I give credit to Monasterios for jumping from the low minors and sticking the whole year on a major league roster. He had a couple of good moments, and was admirable for his ability to work out of the bullpen and make spot starts on short notice.

Unfortunately, not all of his 88.1 innings were of the highest quality. For example, he posted a 2.20 ERA in 28.2 innings in April and May, which was great. Then he posted a 5.43 ERA from June until the end of the season, which was not as great. Overall, he finished the season with a 4.38 ERA, which is pretty good for a guy who hadn't even sniffed the minors before this year.

That leaves us with our last two candidates: Ely and Jansen. This is actually pretty tough for me.

Jansen was fantastic. 0.67 ERA in 27 innings. 41 strikeouts to just 15 walks.

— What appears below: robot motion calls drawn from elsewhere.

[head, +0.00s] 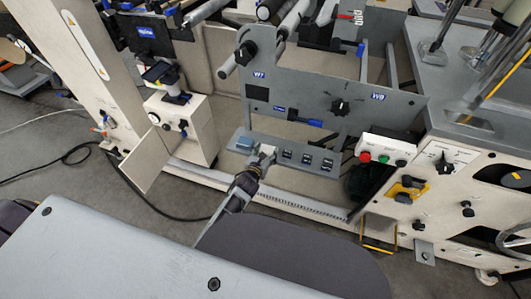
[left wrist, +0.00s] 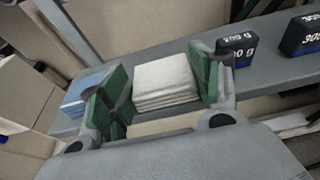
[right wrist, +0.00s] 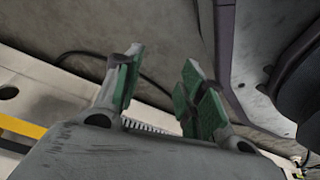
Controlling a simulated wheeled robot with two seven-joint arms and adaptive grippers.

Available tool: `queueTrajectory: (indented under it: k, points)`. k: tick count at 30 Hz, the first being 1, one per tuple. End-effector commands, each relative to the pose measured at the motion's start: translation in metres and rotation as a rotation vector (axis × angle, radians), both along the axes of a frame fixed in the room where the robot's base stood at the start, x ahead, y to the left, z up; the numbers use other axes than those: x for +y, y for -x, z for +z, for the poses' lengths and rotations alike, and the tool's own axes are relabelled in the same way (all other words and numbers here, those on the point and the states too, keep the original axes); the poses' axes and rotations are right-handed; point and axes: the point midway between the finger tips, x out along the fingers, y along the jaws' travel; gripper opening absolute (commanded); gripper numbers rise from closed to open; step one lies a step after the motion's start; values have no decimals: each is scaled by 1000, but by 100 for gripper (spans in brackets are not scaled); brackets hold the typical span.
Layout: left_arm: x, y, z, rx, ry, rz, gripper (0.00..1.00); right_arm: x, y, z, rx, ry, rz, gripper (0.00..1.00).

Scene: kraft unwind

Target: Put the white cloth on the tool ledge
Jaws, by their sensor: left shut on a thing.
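The white cloth (left wrist: 165,82) is a folded stack between the green-padded fingers of my left gripper (head: 260,160), which is shut on it. In the head view the white cloth (head: 267,150) shows just past the fingertips. It is at the grey tool ledge (left wrist: 270,78), between a blue cloth and black weights. I cannot tell whether its underside touches the ledge. My right gripper (right wrist: 158,88) is open and empty in the right wrist view, and is not visible in the head view.
The folded blue cloth (head: 245,143) lies at the ledge's left end. Several black weights (head: 306,158) stand to the right, the closest one (left wrist: 236,50) right beside a left finger. A grey panel with a black knob (head: 340,107) rises above the ledge. A button box (head: 385,150) is further right.

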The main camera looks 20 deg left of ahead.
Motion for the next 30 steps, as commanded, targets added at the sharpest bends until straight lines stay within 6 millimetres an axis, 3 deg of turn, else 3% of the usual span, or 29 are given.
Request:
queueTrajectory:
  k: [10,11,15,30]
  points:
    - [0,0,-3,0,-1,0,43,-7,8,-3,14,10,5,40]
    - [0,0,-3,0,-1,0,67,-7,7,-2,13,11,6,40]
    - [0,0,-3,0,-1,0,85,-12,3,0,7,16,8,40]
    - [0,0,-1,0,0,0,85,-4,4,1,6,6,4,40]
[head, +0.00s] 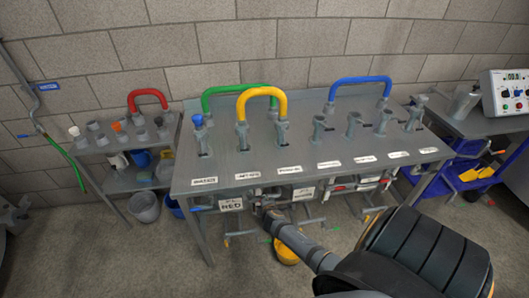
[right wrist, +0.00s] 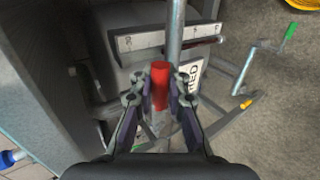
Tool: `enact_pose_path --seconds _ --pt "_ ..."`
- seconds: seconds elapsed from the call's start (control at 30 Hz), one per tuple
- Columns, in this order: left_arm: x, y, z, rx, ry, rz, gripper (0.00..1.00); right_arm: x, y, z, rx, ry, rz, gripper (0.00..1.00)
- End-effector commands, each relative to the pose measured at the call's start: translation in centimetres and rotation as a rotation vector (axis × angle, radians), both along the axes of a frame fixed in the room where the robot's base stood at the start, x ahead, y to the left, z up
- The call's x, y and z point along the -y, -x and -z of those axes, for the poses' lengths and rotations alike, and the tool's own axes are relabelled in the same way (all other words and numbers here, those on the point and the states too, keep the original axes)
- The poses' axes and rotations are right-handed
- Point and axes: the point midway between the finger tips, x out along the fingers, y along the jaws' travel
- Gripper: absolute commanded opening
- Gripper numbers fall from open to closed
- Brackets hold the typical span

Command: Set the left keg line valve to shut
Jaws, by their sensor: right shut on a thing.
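In the right wrist view, the red valve handle (right wrist: 160,84) stands upright in the picture between the two fingertips of my right gripper (right wrist: 160,96), which is shut on it. A grey pipe (right wrist: 175,32) runs just behind it. In the head view my right arm reaches under the bench's front edge, with its gripper (head: 268,212) beside the left hanging sign (head: 231,204), whose readable letters are "NED". The handle is hidden there. The sign also shows, turned, in the right wrist view (right wrist: 190,74). My left gripper is not in view.
The grey bench (head: 310,150) carries green, yellow and blue pipe loops. A second sign (head: 303,193) and red-handled fittings (head: 340,188) lie right of my gripper. A side shelf (head: 120,180) stands left, a control box (head: 508,92) right.

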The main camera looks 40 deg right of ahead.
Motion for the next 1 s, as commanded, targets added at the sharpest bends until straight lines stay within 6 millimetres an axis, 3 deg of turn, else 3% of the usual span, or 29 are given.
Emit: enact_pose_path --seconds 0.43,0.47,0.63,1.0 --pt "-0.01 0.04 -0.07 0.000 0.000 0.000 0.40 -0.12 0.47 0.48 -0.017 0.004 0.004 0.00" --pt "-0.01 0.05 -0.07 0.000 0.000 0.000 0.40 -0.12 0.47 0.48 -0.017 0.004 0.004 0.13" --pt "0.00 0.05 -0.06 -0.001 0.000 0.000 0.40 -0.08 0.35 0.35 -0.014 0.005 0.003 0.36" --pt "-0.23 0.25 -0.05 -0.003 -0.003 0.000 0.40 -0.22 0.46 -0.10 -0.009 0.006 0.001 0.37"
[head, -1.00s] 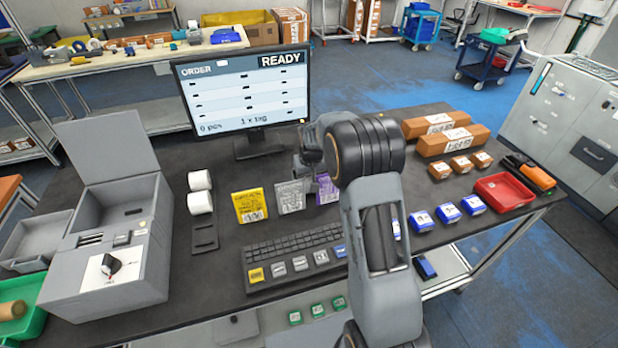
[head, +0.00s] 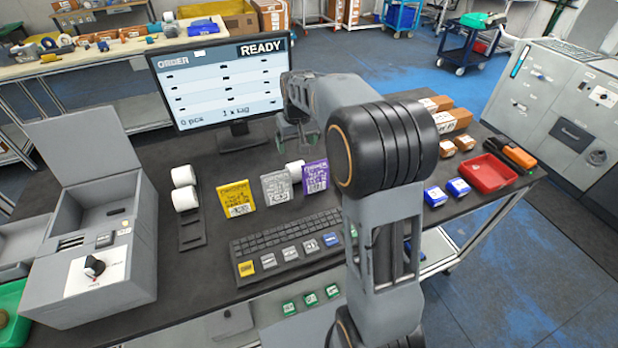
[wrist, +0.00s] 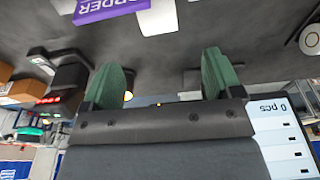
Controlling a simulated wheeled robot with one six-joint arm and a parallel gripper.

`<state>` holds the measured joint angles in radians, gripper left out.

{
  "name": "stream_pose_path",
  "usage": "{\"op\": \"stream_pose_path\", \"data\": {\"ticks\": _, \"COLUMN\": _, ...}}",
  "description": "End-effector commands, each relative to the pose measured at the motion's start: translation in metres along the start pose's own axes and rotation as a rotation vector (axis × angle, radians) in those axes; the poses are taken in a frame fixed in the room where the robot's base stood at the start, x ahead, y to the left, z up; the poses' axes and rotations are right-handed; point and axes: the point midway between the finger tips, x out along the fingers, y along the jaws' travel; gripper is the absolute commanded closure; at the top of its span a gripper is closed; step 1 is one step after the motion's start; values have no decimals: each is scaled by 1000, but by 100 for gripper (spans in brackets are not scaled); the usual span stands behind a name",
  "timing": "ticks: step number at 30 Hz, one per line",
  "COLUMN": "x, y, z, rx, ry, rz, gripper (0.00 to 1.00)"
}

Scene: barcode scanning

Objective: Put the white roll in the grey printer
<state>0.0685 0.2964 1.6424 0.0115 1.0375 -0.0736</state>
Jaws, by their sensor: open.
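Two white rolls, one behind the other (head: 183,175) (head: 186,198), stand on a dark holder strip left of the yellow card in the head view. A third white, roll-like thing (head: 293,167) shows partly behind the grey and purple cards; the wrist view also shows it (wrist: 158,17). The grey printer (head: 90,268) is at the left with its lid up and its bay uncovered. My gripper (head: 293,138) is open and empty, above the table by the monitor's right edge, beyond the cards. Its green fingers (wrist: 160,80) are spread apart in the wrist view.
The monitor (head: 222,85) stands at the back. Yellow, grey and purple (head: 316,177) cards stand behind the keyboard (head: 290,243). A red tray (head: 487,172) and brown boxes are at the right.

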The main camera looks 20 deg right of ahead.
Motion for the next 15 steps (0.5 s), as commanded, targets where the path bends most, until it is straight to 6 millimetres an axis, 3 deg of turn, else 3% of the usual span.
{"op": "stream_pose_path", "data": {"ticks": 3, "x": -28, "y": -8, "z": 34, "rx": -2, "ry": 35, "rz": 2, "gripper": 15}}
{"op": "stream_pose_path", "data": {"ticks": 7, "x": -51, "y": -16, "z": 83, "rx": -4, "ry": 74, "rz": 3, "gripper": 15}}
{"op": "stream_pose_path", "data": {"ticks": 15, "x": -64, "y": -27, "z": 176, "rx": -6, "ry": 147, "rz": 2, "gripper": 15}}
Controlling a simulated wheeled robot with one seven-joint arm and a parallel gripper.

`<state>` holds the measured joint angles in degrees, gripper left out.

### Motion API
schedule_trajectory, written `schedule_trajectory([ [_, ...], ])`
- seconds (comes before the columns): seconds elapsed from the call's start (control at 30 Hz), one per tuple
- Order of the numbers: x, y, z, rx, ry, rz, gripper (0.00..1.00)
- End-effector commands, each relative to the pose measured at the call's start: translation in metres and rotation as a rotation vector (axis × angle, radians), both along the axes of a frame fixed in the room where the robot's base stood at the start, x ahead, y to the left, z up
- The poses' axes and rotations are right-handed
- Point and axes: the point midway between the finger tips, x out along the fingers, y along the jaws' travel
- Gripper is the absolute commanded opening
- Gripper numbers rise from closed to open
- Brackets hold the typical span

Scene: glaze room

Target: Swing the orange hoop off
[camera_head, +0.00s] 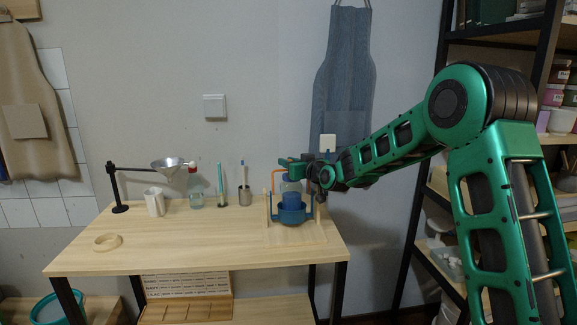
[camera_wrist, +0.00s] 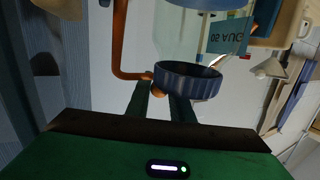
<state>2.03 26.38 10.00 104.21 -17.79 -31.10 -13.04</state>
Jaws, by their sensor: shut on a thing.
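The orange hoop (camera_head: 274,180) shows in the head view as a thin bent bar at the left of a clear bottle (camera_head: 291,187) with blue in its lower part. In the wrist view the orange bar (camera_wrist: 119,45) bends toward an orange knob (camera_wrist: 158,91) between my fingers. My gripper (camera_wrist: 160,97) is shut on this knob, close to a ribbed dark-blue ring (camera_wrist: 187,81). In the head view my gripper (camera_head: 291,166) is at the bottle's top and partly hides it. The bottle stands in a blue cradle (camera_head: 292,215) between wooden posts.
The wooden table (camera_head: 190,245) is mostly clear in front. Along its back stand a funnel on a black stand (camera_head: 118,190), a white cup (camera_head: 154,203), a wash bottle (camera_head: 195,190) and a brush pot (camera_head: 245,196). A wooden ring (camera_head: 107,242) lies at the left. Shelves stand at the right.

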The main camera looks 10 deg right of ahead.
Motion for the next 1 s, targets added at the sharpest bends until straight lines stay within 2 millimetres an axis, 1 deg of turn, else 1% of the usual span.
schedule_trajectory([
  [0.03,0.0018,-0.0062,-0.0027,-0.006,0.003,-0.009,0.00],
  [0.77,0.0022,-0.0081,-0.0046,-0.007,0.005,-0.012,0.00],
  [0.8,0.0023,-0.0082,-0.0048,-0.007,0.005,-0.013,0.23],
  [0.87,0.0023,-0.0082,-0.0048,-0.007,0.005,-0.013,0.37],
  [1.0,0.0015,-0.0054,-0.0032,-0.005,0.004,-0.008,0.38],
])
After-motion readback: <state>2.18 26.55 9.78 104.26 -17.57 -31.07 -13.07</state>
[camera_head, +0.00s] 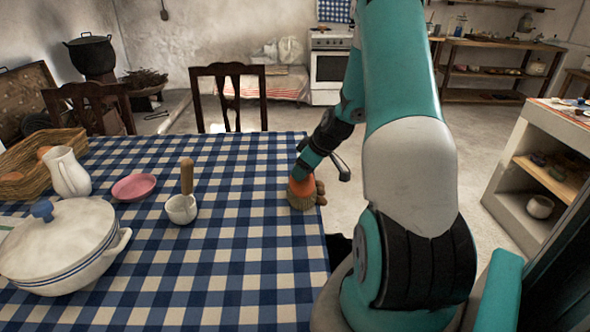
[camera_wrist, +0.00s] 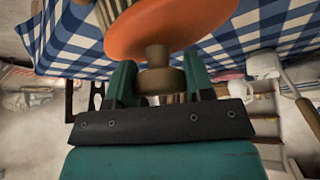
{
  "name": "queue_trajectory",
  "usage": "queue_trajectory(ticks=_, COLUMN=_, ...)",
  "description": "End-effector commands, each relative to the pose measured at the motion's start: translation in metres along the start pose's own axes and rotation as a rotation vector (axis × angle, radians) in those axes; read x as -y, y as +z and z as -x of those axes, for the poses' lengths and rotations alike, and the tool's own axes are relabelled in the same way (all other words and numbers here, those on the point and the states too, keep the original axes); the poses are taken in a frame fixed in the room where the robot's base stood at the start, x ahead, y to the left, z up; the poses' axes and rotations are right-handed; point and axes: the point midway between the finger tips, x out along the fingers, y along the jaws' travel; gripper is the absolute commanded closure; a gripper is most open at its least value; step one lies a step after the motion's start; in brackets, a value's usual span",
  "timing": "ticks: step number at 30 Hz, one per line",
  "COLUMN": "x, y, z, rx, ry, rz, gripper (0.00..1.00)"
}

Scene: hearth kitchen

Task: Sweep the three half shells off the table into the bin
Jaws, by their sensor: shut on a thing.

On the other hand, because Ely struggled through his last nine appearances (8.18 ERA in 44 IP) and raised his overall ERA on the season to 5.49, it makes it easy to forget that he was great through his first nine. After getting called up, Ely posted a 3.38 ERA in 56 innings through nine games, striking out 41 to 13 walks.

So, again, tough decision.

But I got to give it to Ely.

Taking nothing away from Jansen, because I thoroughly enjoyed watching him pitch this year and I think he's got a very bright future, but, at least for me, his 27 innings pitched can't trump the fact that John Ely was fourth on the list of Games Started for pitchers this year or that Ely racked up nine quality starts in his rookie campaign.

There's a lot of value in that, and as such, John Ely wins the "J's Dodger Blog 2010 Rookie of the Year" award.

Wednesday, November 10, 2010

Offseason Awards: Reliever of the Year

Alright, I'm gonna jump into these awards with the Reliever of the Year. Historically (all of two years), I've started with Comeback Player of the Year.

This year though, not a whole lot to go on. If it means anything, Jay Gibbons. And he had all of 80 plate appearances this season, so, there you go.

...and provided Jeter-esque Gold Glove defense in left.

On the other hand, whatever the opposite of Comeback Player of the Year is, there were a handful of candidates for that.

Anyway, let's talk Reliever of the Year.

It's Hong-Chih Kuo.

Yeah, I'm not screwing around.

Well, I mean, I started this blog post with the intent of naming a bunch of candidates and their qualifications but, uh, looking at the stats and refreshing my memory of this season I realized what a miserable bullpen we had this year.

Kuo was pretty much the one bright spot. 60 innings of 1.20 ERA baseball.

So, for that, he wins the "J's Dodger Blog 2010 Reliever of the Year."

Sunday, October 17, 2010

Dodgers Sign Ted Lilly

I wasn't even in offseason mode yet, and look at the Dodgers, jumping in with a splash. (Small splash? Medium sized splash.)

The Dodgers re-upped with Ted Lilly, signing him to a three year deal. This news is a little bit bittersweet for me. Will Ted Lilly be good next year (definition of good being 25+ starts, about 4.00 ERA)? Yeah, probably.

But this deal immediately makes me thing of the Casey Blake deal: three years for a guy in his mid-30s who is beginning to show signs of decline. Sure, we got a decent offensive year out of Blake in 2009 (122 OPS+), but by the second year in the deal (2010, 99 OPS+), we were already starting to regret it. The third year (if Mattingly is smart) will have us paying Casey Blake $5.25 million to be a platoon(/bench?) player.

Which brings me back to Lilly. Obviously, there's no guarantee that Lilly will take the Casey Blake route of decline but it wouldn't shock me. Weird, but trends seem to show that players get worse, not better as they age.

I'm won't be surprised if we're regretting this deal by half-way through the second year.

We also don't know the monetary details of the contract yet. Ted Lilly was going to be one of the top pitchers on the free agent market this offseason. I'm worried about what the Dodgers offered him to not go into said market.

If it's too expensive, we might be looking at a guy who (in an ideal baseball world) is a 4th starter as our big free agent signing this offseason.

Still, our entire starting rotation at this point was comprised of Clayton Kershaw and Chad Billingsley, so being able to pencil in Ted Lilly for somewhere around 30 starts and 180-200 innings of about 4.00 ERA pitching is still a plus.

Just as long as you remember that pluses come in many sizes.

UPDATE: Lilly gets 3 years and $33 million. It's a lot, or, at least, more than I'd hoped. There's a couple ways to look at this. I'm sure on the open market, Lilly gets more than that (though I'm not sure too much more, I'm thinking maybe $12 million) so the Dodgers, in a way, got Lilly for cheap.

On the other hand, flash forward to a couple years from now, when Ted Lilly is still getting paid $11 million and possibly not producing as much. Suddenly, things aren't looking so cheap anymore.

Anyway, point is, next year we'll have Lilly in our rotation and be paying him $11 million. It's more than I hoped, but still better than I expected.

... so it's a plus.

Again, size of said plus to be determined.